Start Dataset rows

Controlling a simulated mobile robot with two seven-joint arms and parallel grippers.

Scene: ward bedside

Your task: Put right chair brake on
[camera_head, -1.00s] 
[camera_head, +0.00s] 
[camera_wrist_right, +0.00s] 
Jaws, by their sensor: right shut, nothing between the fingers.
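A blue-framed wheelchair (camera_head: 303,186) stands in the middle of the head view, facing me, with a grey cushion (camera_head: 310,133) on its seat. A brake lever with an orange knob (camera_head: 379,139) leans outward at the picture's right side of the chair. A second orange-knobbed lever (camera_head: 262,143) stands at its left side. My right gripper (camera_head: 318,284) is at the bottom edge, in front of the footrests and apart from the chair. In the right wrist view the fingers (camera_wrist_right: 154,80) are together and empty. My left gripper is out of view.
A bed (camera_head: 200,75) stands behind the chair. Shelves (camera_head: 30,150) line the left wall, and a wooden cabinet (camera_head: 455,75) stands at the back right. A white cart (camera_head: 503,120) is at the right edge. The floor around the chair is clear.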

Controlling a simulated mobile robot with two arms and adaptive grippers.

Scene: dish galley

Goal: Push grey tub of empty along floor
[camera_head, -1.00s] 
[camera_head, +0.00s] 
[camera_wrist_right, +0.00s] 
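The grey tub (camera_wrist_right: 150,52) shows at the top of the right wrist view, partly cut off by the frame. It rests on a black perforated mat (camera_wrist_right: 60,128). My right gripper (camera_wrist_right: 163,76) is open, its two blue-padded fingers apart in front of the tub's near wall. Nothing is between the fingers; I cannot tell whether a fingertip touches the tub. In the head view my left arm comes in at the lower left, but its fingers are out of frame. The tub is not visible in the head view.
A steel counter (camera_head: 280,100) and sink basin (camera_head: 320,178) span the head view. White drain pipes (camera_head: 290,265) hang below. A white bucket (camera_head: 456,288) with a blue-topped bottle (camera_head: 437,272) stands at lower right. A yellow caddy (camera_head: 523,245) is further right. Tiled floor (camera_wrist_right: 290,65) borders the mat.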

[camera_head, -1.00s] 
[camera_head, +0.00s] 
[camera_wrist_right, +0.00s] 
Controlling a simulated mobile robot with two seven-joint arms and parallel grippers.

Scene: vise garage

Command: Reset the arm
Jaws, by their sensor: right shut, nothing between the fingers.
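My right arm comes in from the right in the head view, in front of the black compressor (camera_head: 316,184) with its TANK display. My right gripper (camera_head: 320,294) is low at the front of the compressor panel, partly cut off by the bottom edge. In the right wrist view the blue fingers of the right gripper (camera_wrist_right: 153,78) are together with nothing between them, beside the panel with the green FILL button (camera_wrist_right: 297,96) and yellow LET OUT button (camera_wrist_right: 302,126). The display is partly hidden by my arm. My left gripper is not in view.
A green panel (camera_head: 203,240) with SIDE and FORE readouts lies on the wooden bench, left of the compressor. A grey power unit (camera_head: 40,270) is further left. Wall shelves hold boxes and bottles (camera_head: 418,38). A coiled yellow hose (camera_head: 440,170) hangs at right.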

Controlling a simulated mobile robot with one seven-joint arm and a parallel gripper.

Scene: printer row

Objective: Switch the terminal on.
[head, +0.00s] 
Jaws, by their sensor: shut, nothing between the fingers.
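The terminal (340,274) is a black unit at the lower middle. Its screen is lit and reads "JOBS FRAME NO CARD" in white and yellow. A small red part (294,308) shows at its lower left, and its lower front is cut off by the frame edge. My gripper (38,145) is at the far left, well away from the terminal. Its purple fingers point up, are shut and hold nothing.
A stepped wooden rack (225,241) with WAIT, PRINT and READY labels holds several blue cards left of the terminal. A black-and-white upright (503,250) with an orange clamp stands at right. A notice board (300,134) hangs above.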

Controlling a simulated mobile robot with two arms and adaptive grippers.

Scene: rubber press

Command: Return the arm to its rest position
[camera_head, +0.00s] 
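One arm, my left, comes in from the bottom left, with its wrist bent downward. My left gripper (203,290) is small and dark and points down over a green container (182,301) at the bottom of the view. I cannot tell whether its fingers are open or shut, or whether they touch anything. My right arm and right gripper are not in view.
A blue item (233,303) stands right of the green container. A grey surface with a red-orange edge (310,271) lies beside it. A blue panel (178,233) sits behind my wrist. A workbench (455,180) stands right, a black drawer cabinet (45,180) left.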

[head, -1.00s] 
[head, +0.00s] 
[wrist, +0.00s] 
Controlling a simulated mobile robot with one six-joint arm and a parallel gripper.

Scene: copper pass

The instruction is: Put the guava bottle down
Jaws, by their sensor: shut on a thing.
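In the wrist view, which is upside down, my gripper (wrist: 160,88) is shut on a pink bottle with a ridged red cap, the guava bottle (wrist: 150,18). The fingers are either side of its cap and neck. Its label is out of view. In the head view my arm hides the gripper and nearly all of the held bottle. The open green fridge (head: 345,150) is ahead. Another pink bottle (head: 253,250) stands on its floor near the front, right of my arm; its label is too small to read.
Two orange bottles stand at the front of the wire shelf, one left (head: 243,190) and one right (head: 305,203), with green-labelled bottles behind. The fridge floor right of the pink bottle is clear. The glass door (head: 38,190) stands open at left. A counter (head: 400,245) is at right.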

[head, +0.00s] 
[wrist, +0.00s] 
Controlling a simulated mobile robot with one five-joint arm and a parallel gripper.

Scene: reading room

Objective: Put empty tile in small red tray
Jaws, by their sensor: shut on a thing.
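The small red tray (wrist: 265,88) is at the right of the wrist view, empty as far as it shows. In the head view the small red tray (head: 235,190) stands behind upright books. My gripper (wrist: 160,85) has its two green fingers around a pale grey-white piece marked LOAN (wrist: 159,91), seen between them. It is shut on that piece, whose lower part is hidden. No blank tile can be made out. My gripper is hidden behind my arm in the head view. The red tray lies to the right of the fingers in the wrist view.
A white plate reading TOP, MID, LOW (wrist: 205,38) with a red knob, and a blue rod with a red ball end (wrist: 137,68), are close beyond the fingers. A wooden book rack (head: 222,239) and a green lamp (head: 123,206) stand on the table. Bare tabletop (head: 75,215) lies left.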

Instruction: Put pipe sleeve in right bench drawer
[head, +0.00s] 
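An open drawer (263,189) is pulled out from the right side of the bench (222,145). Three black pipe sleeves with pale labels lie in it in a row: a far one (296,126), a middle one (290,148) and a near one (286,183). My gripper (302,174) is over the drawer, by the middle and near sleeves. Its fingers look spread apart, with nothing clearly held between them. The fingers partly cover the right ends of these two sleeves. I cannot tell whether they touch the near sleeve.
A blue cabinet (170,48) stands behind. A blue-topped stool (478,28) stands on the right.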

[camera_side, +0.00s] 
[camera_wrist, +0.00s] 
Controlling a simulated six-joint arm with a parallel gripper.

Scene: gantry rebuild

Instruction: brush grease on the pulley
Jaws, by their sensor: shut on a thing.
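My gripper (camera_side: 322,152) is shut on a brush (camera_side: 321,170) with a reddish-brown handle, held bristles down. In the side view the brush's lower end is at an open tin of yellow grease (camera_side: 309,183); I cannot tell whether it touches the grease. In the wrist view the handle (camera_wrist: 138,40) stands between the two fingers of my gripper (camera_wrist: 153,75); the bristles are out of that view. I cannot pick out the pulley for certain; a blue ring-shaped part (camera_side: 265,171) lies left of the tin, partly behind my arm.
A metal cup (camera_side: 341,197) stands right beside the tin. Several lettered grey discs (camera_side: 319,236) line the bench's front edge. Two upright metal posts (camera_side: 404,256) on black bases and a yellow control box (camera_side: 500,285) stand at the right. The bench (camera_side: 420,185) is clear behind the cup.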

End Dataset rows

**Exercise instructions:** From the listing above, extract every line exactly as it stands.

**Final result:**
Controlling a simulated mobile robot with two seven-joint arms and parallel grippers.

Scene: ward bedside

Your task: Put right chair brake on
[camera_head, -1.00s] 
[camera_head, +0.00s] 
[camera_wrist_right, +0.00s] 
Jaws, by their sensor: right shut, nothing between the fingers.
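A blue-framed wheelchair (camera_head: 303,186) stands in the middle of the head view, facing me, with a grey cushion (camera_head: 310,133) on its seat. A brake lever with an orange knob (camera_head: 379,139) leans outward at the picture's right side of the chair. A second orange-knobbed lever (camera_head: 262,143) stands at its left side. My right gripper (camera_head: 318,284) is at the bottom edge, in front of the footrests and apart from the chair. In the right wrist view the fingers (camera_wrist_right: 154,80) are together and empty. My left gripper is out of view.
A bed (camera_head: 200,75) stands behind the chair. Shelves (camera_head: 30,150) line the left wall, and a wooden cabinet (camera_head: 455,75) stands at the back right. A white cart (camera_head: 503,120) is at the right edge. The floor around the chair is clear.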

Controlling a simulated mobile robot with two arms and adaptive grippers.

Scene: dish galley

Goal: Push grey tub of empty along floor
[camera_head, -1.00s] 
[camera_head, +0.00s] 
[camera_wrist_right, +0.00s] 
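The grey tub (camera_wrist_right: 150,52) shows at the top of the right wrist view, partly cut off by the frame. It rests on a black perforated mat (camera_wrist_right: 60,128). My right gripper (camera_wrist_right: 163,76) is open, its two blue-padded fingers apart in front of the tub's near wall. Nothing is between the fingers; I cannot tell whether a fingertip touches the tub. In the head view my left arm comes in at the lower left, but its fingers are out of frame. The tub is not visible in the head view.
A steel counter (camera_head: 280,100) and sink basin (camera_head: 320,178) span the head view. White drain pipes (camera_head: 290,265) hang below. A white bucket (camera_head: 456,288) with a blue-topped bottle (camera_head: 437,272) stands at lower right. A yellow caddy (camera_head: 523,245) is further right. Tiled floor (camera_wrist_right: 290,65) borders the mat.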

[camera_head, -1.00s] 
[camera_head, +0.00s] 
[camera_wrist_right, +0.00s] 
Controlling a simulated mobile robot with two seven-joint arms and parallel grippers.

Scene: vise garage

Command: Reset the arm
Jaws, by their sensor: right shut, nothing between the fingers.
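My right arm comes in from the right in the head view, in front of the black compressor (camera_head: 316,184) with its TANK display. My right gripper (camera_head: 320,294) is low at the front of the compressor panel, partly cut off by the bottom edge. In the right wrist view the blue fingers of the right gripper (camera_wrist_right: 153,78) are together with nothing between them, beside the panel with the green FILL button (camera_wrist_right: 297,96) and yellow LET OUT button (camera_wrist_right: 302,126). The display is partly hidden by my arm. My left gripper is not in view.
A green panel (camera_head: 203,240) with SIDE and FORE readouts lies on the wooden bench, left of the compressor. A grey power unit (camera_head: 40,270) is further left. Wall shelves hold boxes and bottles (camera_head: 418,38). A coiled yellow hose (camera_head: 440,170) hangs at right.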

Controlling a simulated mobile robot with one seven-joint arm and a parallel gripper.

Scene: printer row

Objective: Switch the terminal on.
[head, +0.00s] 
Jaws, by their sensor: shut, nothing between the fingers.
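The terminal (340,274) is a black unit at the lower middle. Its screen is lit and reads "JOBS FRAME NO CARD" in white and yellow. A small red part (294,308) shows at its lower left, and its lower front is cut off by the frame edge. My gripper (38,145) is at the far left, well away from the terminal. Its purple fingers point up, are shut and hold nothing.
A stepped wooden rack (225,241) with WAIT, PRINT and READY labels holds several blue cards left of the terminal. A black-and-white upright (503,250) with an orange clamp stands at right. A notice board (300,134) hangs above.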

Controlling a simulated mobile robot with two arms and adaptive grippers.

Scene: rubber press

Command: Return the arm to its rest position
[camera_head, +0.00s] 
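One arm, my left, comes in from the bottom left, with its wrist bent downward. My left gripper (203,290) is small and dark and points down over a green container (182,301) at the bottom of the view. I cannot tell whether its fingers are open or shut, or whether they touch anything. My right arm and right gripper are not in view.
A blue item (233,303) stands right of the green container. A grey surface with a red-orange edge (310,271) lies beside it. A blue panel (178,233) sits behind my wrist. A workbench (455,180) stands right, a black drawer cabinet (45,180) left.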

[head, -1.00s] 
[head, +0.00s] 
[wrist, +0.00s] 
Controlling a simulated mobile robot with one six-joint arm and a parallel gripper.

Scene: copper pass

The instruction is: Put the guava bottle down
Jaws, by their sensor: shut on a thing.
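In the wrist view, which is upside down, my gripper (wrist: 160,88) is shut on a pink bottle with a ridged red cap, the guava bottle (wrist: 150,18). The fingers are either side of its cap and neck. Its label is out of view. In the head view my arm hides the gripper and nearly all of the held bottle. The open green fridge (head: 345,150) is ahead. Another pink bottle (head: 253,250) stands on its floor near the front, right of my arm; its label is too small to read.
Two orange bottles stand at the front of the wire shelf, one left (head: 243,190) and one right (head: 305,203), with green-labelled bottles behind. The fridge floor right of the pink bottle is clear. The glass door (head: 38,190) stands open at left. A counter (head: 400,245) is at right.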

[head, +0.00s] 
[wrist, +0.00s] 
Controlling a simulated mobile robot with one five-joint arm and a parallel gripper.

Scene: reading room

Objective: Put empty tile in small red tray
Jaws, by their sensor: shut on a thing.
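The small red tray (wrist: 265,88) is at the right of the wrist view, empty as far as it shows. In the head view the small red tray (head: 235,190) stands behind upright books. My gripper (wrist: 160,85) has its two green fingers around a pale grey-white piece marked LOAN (wrist: 159,91), seen between them. It is shut on that piece, whose lower part is hidden. No blank tile can be made out. My gripper is hidden behind my arm in the head view. The red tray lies to the right of the fingers in the wrist view.
A white plate reading TOP, MID, LOW (wrist: 205,38) with a red knob, and a blue rod with a red ball end (wrist: 137,68), are close beyond the fingers. A wooden book rack (head: 222,239) and a green lamp (head: 123,206) stand on the table. Bare tabletop (head: 75,215) lies left.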

Instruction: Put pipe sleeve in right bench drawer
[head, +0.00s] 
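An open drawer (263,189) is pulled out from the right side of the bench (222,145). Three black pipe sleeves with pale labels lie in it in a row: a far one (296,126), a middle one (290,148) and a near one (286,183). My gripper (302,174) is over the drawer, by the middle and near sleeves. Its fingers look spread apart, with nothing clearly held between them. The fingers partly cover the right ends of these two sleeves. I cannot tell whether they touch the near sleeve.
A blue cabinet (170,48) stands behind. A blue-topped stool (478,28) stands on the right.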

[camera_side, +0.00s] 
[camera_wrist, +0.00s] 
Controlling a simulated six-joint arm with a parallel gripper.

Scene: gantry rebuild

Instruction: brush grease on the pulley
Jaws, by their sensor: shut on a thing.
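My gripper (camera_side: 322,152) is shut on a brush (camera_side: 321,170) with a reddish-brown handle, held bristles down. In the side view the brush's lower end is at an open tin of yellow grease (camera_side: 309,183); I cannot tell whether it touches the grease. In the wrist view the handle (camera_wrist: 138,40) stands between the two fingers of my gripper (camera_wrist: 153,75); the bristles are out of that view. I cannot pick out the pulley for certain; a blue ring-shaped part (camera_side: 265,171) lies left of the tin, partly behind my arm.
A metal cup (camera_side: 341,197) stands right beside the tin. Several lettered grey discs (camera_side: 319,236) line the bench's front edge. Two upright metal posts (camera_side: 404,256) on black bases and a yellow control box (camera_side: 500,285) stand at the right. The bench (camera_side: 420,185) is clear behind the cup.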

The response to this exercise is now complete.